Passando agora aos objetos públicos, de que tratam os seus ofícios tenho a responder a V.Sª. que ainda que não lhe fosse ordenada explicitamente nas suas instruções à compra das embarcações, por se ignorar então o que nesse tempo se passava entre V. Sª., o capitão Thompson e outros; com tudo estas mesmas instruções autorizavam a V. Sª para despesas extraordinárias e indispensáveis, e era de supor que tratando-se nelas da vinda de tropa e oficiais estrangeiros, se deixava a V. Sª em ampla espera para lançar mão d´outros meios humilhantes para defender este Império[2], mas enfim sobre este ponto estará já V.Sª seguro pelos últimos despachos n.º 4 e n.º 8, pelos quais expressamente se lhe recomendou a compra das fragatas. Não posso todavia deixar de ponderar a V.Sª que se acaso não se julgava autorizado, nem ainda pelas instituições, para a compra dos navios, seria melhor não começar a tratar esse negócio que não podia concluir, visto que fazendo-se pública a intenção de semelhante compra, os portugueses nossos inimigos[3], cientes no nosso projeto, fariam todos os esforços para frustrar tal compra ou ao menos dificultá-la.

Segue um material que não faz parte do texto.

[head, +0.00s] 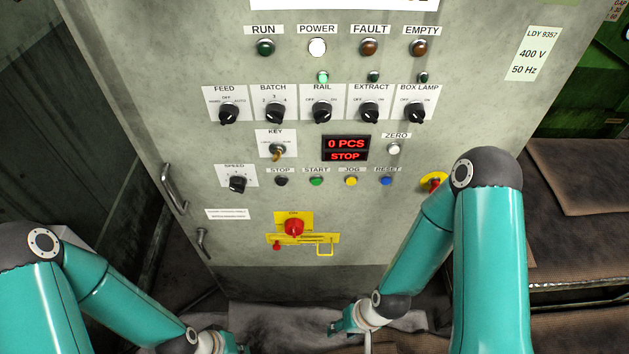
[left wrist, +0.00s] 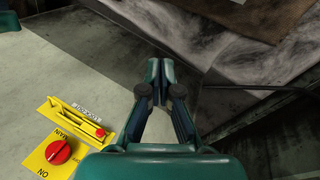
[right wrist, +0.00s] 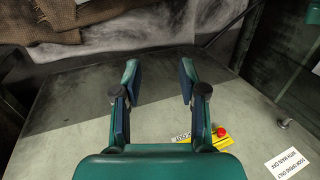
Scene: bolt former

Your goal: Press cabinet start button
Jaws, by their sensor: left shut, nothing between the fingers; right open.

Tem merecido a aprovação de S. M. I. a madureza com que V. S. tem encaminhado as suas relações com o ministro dos negócios estrangeiros em Londres; e do rápido progresso com que elas marcharam ao desejável ponto do reconhecimento da Independência do Brasil[4], sobre que V. S. não descobria, com toda razão dificuldade alguma; até que a notícia da aclamação de S. M. I. e a surpresa de Mr. Canning colocou a V. S. em uma posição que pensa difícil. Estou certo que V. Sª já terá conhecido e esta hora que a surpresa de Mr. Canning é um jogo diplomático para melhor fazer a declaração do reconhecimento. Mr. Canning perfeitamente sabia, assim como todos os iluminados Estados da Europa bem haviam de prever, que a aclamação de S. M. I. era um ato necessário e conseqüente da Independência do Brasil, e do hostil procedimento das cortes de Portugal[5]. Era pública na Europa a tendência dos brasileiros já de muito tempo a elevarem ao trono independente do Brasil a S. M. I. então Príncipe Regente, e com efeito em o ano de 1821 o povo do Rio de Janeiro tinha querido aclamá-lo Rei, o que S. M. I. prudentemente recusou, por não tomar este procedimento dos fluminenses como a expressão da vontade geral do Brasil, e porque não havia ? de que as cortes de Portugal emendassem seus desvarios, e procurassem reconciliar a nação; porém assim que S. M. I. cercados dos Procuradores Gerais das províncias, conheceu ser a vontade unânime dos povos aclamá-lo seu imperador, e que não havia outro meio de segurar a Independência do Brasil, que se havia proclamado, e de salvar a nação, e os direitos da sua Augusta Casa, não teve outro remédio se não deferir aos desejos de um povo inteiro que o idolatra, e que a semelhança dos outros povos americanos não querem de modo algum obedecer mais a Europa.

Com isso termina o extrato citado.